This is a run through on what we might think of in terms of the Analysis aspect of the ADDIE model. These are just some ideas, but maybe it’s a good starting point to the analysis conversation. I have a second post on learning philosophy, but I’ll hold that back to fine tune it.
I hope it’s not too long, or awkwardly worded.
Everything here is up for grabs, and this is just a starting point. Please rip it to pieces – I’m learning my way through this stuff as we do it, and peer criticism has always been, for me, a really powerful learning tool.
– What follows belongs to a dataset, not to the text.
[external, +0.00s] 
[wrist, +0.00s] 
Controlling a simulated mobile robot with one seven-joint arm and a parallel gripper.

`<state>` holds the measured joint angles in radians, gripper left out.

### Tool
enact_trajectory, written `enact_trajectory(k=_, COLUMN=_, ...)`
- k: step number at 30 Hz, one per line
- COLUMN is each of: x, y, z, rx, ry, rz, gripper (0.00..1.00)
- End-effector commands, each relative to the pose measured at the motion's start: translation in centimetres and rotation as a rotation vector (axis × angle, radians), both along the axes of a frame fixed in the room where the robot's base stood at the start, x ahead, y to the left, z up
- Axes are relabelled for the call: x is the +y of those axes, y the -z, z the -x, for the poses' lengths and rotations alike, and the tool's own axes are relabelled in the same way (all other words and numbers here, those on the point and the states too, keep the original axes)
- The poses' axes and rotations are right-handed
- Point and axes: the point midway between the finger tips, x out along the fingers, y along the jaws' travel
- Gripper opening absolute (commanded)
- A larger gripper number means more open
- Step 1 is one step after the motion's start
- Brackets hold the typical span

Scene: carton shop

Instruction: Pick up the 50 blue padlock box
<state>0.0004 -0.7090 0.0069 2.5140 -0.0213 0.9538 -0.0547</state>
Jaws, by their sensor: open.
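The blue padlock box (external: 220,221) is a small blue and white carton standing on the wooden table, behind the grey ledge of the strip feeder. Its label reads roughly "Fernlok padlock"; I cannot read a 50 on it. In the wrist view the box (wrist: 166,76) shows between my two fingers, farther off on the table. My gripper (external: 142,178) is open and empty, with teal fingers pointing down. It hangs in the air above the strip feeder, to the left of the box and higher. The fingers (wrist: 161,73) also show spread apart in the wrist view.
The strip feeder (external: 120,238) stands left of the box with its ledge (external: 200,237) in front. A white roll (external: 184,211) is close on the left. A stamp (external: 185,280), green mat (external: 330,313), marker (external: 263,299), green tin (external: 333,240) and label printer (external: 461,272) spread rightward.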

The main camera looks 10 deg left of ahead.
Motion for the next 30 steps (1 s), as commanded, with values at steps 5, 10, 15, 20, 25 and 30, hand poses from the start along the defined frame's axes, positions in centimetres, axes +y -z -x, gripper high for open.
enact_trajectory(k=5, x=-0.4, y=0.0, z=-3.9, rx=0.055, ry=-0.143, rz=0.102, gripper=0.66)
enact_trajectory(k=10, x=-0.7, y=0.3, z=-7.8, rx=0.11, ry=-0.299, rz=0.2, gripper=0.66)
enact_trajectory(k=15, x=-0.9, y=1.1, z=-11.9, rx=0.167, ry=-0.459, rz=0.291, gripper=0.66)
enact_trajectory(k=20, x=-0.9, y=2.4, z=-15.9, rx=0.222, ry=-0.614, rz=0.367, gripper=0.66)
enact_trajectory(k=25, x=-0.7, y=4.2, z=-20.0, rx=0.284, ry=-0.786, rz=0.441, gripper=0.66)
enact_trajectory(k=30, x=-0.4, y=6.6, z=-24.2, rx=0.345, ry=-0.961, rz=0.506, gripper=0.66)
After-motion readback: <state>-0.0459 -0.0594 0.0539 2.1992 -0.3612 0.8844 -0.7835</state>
Plus, I’ve probably left more out that should be in here, than I’ve put in.
So, please disagree, suggest, add, subtract, criticise and adapt as you see fit.
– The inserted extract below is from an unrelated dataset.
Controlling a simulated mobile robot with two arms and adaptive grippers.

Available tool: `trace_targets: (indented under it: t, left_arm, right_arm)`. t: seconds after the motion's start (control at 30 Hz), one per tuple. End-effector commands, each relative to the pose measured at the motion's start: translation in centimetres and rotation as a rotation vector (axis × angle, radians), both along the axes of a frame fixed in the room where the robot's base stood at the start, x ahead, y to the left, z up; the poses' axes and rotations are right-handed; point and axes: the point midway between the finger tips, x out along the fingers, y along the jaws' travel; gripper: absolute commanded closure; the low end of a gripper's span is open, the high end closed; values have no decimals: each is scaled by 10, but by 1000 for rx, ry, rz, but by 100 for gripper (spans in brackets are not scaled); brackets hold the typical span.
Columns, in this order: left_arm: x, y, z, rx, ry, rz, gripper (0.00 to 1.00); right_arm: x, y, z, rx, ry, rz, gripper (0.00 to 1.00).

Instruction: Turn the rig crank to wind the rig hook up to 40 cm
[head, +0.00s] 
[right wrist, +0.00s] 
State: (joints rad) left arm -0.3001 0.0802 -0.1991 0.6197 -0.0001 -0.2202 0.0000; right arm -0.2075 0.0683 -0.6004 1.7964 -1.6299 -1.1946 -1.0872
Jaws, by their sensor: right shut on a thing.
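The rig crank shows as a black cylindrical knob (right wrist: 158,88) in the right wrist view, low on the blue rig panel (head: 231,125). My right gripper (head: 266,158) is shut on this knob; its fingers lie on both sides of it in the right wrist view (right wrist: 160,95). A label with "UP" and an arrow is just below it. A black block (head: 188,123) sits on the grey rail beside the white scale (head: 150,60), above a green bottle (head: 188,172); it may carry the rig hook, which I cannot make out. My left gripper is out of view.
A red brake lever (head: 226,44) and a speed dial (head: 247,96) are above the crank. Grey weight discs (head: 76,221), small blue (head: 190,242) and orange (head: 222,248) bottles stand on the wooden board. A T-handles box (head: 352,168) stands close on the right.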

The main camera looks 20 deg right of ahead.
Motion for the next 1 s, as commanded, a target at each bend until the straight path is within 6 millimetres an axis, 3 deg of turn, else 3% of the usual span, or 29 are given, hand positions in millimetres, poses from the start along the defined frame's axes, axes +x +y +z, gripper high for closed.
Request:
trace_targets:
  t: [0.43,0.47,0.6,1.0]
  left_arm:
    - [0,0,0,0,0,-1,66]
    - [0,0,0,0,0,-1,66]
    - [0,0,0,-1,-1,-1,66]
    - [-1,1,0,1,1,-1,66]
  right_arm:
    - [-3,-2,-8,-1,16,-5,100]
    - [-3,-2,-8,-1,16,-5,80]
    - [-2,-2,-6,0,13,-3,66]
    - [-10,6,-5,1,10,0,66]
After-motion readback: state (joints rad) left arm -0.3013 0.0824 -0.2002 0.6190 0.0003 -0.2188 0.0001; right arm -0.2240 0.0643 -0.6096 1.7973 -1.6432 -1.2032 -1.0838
Analysis – analyse existing module, learner profile, clarify instructional problem, goals and objectives are established, learner prior knowledge and skills identified. (I’ve grafted the toolkit Muireann posted onto the graphic Lisa posted for this list)
– Analyse existing module? perhaps we could crit an existing one by someone else.
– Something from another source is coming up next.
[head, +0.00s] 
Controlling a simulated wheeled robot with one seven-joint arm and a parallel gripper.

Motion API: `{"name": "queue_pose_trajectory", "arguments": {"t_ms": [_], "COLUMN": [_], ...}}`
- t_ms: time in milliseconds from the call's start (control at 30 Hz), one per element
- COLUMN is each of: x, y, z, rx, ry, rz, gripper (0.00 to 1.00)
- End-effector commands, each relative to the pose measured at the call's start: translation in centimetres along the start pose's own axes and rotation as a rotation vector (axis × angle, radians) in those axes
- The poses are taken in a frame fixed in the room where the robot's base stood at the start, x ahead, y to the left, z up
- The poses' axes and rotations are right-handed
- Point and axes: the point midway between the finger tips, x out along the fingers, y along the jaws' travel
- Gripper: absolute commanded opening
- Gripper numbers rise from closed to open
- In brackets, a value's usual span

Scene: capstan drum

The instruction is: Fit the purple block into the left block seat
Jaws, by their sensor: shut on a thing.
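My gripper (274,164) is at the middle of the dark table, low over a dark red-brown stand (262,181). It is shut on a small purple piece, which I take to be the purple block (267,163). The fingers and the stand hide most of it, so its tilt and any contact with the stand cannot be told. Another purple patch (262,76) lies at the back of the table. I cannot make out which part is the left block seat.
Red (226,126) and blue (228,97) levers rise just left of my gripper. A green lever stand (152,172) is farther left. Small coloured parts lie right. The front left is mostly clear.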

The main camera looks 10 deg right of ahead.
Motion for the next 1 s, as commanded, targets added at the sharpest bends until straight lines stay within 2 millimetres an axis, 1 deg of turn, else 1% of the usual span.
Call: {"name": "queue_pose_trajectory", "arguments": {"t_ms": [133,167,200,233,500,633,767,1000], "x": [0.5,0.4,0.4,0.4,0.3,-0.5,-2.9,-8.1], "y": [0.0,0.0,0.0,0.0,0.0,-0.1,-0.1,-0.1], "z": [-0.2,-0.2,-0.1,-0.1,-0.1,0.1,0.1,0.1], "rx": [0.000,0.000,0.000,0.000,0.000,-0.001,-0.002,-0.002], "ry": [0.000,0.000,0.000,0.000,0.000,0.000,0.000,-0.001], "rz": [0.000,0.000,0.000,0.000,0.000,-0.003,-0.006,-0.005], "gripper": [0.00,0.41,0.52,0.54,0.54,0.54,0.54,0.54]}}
– Our goals and objectives we are defining at the moment, but, Lisa’s statement could be a good starting point here.
– Prior knowledge – we are targeting novices, so we will have to chunk, repeat, reduce extrinsic cognitive load (the demand in how we present the stuff – keep presentation simple) intrinsic load ( we will have to manage the actual content so it’s not too difficult or demanding – we can chunk it into small pieces, and provide good tests and good feedback in the tests, feedback on project work – both peer and instructor feedback – and simple presentation style). If we are targeting educators, we may assume they are IT novices, but we might also assume they are educationally skilled. So, one approach when talking about the IT aspect, and a modified one when talking about using the IT educationally. We could include additional learning theory links and resources here.
Advance Organisers could help, and could be elective. Also gives us a bank of remedial activities that students can access if a lesson is too fast for them. I’d suggest Organisers need to be teach, test, and feedback based. The student does the micro lesson, does a test, and gets a mark, and meaningful feedback for each answer they give.
– Identify content – work in progress, but Cloud Computing, and collaborative apps are shaping up. Again, Lisa’s statement is probably the starting point here.
– Environment and delivery – Wikispaces (possibly), Articulate, YouTube, DropBox – tbd.
– Assessment Strategies – not too sure here. As our targets are novices, guidance, assessment and feedback seem key. We could think about an automated aspect – for the simpler stuff, automated quizzes with meaningful feedback, common problem questions, predicted misconceptions. Forum based feedback – students are given work to do which is posted on a forum, commented on by other students, and then the instructor gets a chance to comment. Instructors could be available on IM, email and or Skype for a specified time (say 1 hour three times a week…) while a course section is running. As our learners are novice, we should have in mind they will need more guidance than learners who are competent in the area. Tests at the end of each lesson. Project work.
a) Monitoring set forum discussions/activities and contributing (instructor or lesson sets a topic for the forum, and a set of actions for the learner – go make three posts about this topic. Write a forum post on what three things you learned and what you could do with them etc etc, instructor contributes to the discussion)
b) Monitoring forums and test results and assigning new activities (that have built in guidance) – here the Advance Organisers, for example, could be used to address noticeable learning gaps. Or we could create small, micro lessons that target known or expected difficulties.
c) An FAQ style resource for common problems
d) Assigned moderators from the student populace ( which is a carrot to some students – do well and become a mod)
e) Formative feedback from peers, and from instructors, based on set tasks and discussions
f) Feedback as part of test or task or project from mods, learners and instructors ( feedback in a testing environment may be very useful for novices)
g) communities set up to give feedback on project planning stage
– Constraints : We have time and effort and resource constraints, so, for example, live feedback may have to be eliminated or reduced. Our apps focus is likely to be narrow due to time, our support structures (like extra lessons, Advance Organisers) if we use them might need to be small. Novice learners have particular demands that require more of our resources than skilled learners (guidance, structure, chunking,).